So far this year, credit institutions have been flocking to the southern city of Can Tho to set up branches. Financial specialists forecast that there will be at least 26 credit institutions sharing each other’s market share in this relatively small Mekong Delta city by the end of this year.
Banks’ opening branches in Can Tho shows that this small city holds good potential in the region and will likely become a substantial financial hub in the near future.
Nevertheless, some said that in a bid to go ahead to meet the requirements of Decision 888 dated July 1, 2005, banks have to have a minimum chartered capital of 20 billion for each newly opened branch.
Figures of the State Bank of Vietnam’s Can Tho Branch show that by the end of June, state-run commercial banks still dominates market share in Can Tho, with 7.171 trillion dong out of total outstanding loan balance of 9.6 trillion dong by credit institutions.

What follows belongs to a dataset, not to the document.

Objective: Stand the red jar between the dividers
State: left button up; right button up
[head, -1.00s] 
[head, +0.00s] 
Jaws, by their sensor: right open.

Deposits of state-run banks have hit 2.29 trillion dong out of total 3.886 trillion dong all raised by commercial banks here.
However, a number of joint stock commercial banks’ have focused on Can Tho City to launch new services and promotional programmes to prise market share away from the predominant state-run banks.
Director of the State Bank of Vietnam’s Can Tho branch Ha Ngoc Hong admitted that the lending field is regarded as a cake to divide among joint stock bank players in Can Tho because it is estimated only about 10% of residents regard depositing their savings at banks as the first choice.
According to Ngoc, the point is that the January–June outstanding loan balance of joint stock banks only reached 6% of the total. In fact, in Can Tho as well as the Mekong Delta region, lending demand is not particularly high as yet due to there being few large corporate clients. Many of the customers who need to borrow capital for development investment often do not meet sufficient mortgage requirements under the SBV regulations.
“A branch of Vietnam International Bank (VIBank) has operated in Can Tho for six-months, but its outstanding loan balance reaped only 30 billion dong,” said Ngoc.
In such a context, many banks in Can Tho have been forced to jump into campaigns to lend to the agriculture field even though they are not very interested in this field due to the high risks and big capital management costs.
“There is now a trend that customers are switching from bank to another bank looking for the best deal,” said Tran Thi Thu, director of Vietcombank’s Can Tho branch.
It is easy to understand because banks have to compete and try to woo each other’s customers to pay for their regular operational costs while waiting for the arrival of new clients, said Ngoc. “Consequently, there are now insecure signs in operations of banks,” Ngoc said.
Reportedly, the non-performing loan ratio of credit institutions in Can Tho by the end of June had stood at 2.32%, or over 223 billion dong whereas earlier in 2005 this ratio was about 1.48%.
Ngoc said that “From July 1, banks will have to classify debts under Decision 493 of the State Bank of Vietnam, and it’s then we can see the bad debt ratio increase strongly due to instalment loans not paid up on schedule and become bad debts”.